[Data entries]
— START —

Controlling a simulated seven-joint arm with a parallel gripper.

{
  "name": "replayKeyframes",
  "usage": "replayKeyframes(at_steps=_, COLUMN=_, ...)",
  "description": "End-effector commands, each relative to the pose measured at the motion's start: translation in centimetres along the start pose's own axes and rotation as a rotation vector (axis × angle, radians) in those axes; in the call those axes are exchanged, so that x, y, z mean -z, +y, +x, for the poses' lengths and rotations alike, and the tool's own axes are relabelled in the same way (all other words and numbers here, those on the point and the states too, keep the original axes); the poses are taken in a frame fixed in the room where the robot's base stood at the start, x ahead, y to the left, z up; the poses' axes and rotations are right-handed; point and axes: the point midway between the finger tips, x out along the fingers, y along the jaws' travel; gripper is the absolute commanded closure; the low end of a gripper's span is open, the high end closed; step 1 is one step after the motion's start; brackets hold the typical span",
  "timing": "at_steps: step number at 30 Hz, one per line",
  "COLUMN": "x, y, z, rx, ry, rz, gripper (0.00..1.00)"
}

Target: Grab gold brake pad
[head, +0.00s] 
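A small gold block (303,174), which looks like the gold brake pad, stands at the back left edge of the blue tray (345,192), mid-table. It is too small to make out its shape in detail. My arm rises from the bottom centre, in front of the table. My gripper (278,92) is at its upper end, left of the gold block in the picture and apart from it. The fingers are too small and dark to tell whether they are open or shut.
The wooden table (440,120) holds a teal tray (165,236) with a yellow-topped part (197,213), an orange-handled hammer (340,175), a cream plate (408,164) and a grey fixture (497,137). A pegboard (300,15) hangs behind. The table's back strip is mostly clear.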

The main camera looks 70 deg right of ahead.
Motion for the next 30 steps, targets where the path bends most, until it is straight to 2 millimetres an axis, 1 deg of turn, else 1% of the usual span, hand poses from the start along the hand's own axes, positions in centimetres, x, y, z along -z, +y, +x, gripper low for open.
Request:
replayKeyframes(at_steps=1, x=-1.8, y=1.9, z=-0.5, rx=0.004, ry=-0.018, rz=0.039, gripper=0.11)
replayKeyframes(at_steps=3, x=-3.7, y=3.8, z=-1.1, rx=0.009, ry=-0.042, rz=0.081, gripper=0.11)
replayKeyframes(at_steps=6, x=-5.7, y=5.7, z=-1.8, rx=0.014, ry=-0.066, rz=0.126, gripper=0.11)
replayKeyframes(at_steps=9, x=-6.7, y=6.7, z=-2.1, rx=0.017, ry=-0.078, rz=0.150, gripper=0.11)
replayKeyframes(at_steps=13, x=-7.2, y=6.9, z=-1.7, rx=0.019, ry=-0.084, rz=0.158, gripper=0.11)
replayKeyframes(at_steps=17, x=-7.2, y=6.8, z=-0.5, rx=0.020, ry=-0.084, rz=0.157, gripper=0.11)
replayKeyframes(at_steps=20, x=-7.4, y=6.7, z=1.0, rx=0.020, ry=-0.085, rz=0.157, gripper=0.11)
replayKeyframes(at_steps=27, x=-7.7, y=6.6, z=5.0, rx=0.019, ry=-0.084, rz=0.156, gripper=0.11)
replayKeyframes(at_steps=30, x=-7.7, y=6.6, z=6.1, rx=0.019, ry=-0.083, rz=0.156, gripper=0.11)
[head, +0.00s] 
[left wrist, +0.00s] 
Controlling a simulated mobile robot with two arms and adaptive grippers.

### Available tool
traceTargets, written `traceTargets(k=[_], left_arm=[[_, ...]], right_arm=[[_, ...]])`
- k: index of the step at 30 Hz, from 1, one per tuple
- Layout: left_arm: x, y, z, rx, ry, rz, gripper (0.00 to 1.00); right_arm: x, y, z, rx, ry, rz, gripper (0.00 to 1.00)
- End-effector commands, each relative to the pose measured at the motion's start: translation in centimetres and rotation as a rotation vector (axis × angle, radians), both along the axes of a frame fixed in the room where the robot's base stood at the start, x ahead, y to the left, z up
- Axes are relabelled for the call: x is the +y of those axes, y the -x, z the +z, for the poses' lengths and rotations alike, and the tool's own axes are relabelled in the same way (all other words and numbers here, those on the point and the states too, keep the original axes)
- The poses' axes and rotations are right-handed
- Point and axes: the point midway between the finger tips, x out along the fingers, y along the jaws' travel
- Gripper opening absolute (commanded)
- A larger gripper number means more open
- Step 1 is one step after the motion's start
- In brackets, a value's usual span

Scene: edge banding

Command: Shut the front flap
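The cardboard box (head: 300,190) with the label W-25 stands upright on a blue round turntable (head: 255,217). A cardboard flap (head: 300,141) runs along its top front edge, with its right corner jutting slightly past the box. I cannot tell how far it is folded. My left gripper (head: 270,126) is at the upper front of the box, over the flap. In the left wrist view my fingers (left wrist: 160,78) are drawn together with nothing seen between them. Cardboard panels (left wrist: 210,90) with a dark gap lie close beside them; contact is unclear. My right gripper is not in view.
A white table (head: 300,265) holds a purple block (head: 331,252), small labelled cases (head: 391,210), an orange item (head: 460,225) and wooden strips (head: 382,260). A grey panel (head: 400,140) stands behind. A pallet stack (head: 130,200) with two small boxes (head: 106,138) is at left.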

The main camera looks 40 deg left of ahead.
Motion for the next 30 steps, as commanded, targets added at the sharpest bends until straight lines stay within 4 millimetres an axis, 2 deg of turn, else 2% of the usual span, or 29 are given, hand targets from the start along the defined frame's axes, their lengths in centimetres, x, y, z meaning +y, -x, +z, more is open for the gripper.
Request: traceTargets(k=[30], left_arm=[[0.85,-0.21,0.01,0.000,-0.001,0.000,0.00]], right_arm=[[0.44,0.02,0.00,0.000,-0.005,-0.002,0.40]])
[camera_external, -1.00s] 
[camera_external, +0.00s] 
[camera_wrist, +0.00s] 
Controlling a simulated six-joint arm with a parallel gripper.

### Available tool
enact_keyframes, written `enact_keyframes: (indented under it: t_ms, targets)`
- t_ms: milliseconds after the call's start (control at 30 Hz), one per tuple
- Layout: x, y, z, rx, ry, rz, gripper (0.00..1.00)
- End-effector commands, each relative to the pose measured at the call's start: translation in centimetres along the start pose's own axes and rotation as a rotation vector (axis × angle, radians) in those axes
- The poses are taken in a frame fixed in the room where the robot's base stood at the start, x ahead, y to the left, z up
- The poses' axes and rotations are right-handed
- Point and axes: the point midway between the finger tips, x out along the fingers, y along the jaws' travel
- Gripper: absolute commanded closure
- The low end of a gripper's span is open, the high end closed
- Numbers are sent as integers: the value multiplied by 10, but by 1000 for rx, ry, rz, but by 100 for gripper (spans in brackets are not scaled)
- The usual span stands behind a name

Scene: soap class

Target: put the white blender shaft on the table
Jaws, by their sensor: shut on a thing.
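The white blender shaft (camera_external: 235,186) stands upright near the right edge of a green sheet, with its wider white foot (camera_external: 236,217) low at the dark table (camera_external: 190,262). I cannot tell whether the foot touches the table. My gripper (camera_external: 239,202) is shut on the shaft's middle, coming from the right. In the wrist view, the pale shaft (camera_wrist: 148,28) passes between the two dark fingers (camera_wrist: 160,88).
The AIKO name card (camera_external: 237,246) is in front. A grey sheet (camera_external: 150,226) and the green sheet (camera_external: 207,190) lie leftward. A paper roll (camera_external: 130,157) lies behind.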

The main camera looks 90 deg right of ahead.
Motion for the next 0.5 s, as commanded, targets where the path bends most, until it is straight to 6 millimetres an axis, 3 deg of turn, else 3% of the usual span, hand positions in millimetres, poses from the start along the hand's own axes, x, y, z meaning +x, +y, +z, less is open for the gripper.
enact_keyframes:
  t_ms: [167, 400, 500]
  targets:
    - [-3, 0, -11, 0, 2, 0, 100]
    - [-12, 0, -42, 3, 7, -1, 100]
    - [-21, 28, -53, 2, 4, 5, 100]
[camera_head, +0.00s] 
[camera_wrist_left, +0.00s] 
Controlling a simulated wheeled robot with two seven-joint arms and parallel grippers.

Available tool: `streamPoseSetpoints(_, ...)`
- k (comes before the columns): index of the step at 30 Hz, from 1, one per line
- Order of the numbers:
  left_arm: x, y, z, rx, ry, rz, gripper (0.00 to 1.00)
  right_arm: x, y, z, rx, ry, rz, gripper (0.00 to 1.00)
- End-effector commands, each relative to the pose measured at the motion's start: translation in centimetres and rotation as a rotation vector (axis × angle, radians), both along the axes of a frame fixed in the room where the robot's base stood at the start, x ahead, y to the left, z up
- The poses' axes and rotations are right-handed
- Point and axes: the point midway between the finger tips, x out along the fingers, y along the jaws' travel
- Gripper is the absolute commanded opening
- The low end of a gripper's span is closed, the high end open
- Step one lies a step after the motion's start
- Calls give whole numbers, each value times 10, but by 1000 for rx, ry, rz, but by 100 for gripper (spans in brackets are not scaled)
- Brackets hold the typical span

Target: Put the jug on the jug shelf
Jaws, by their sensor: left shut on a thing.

— END —

List the lines that contain the word "grippers".

▶ EXERCISE RESULT
Controlling a simulated mobile robot with two arms and adaptive grippers.
Controlling a simulated wheeled robot with two seven-joint arms and parallel grippers.

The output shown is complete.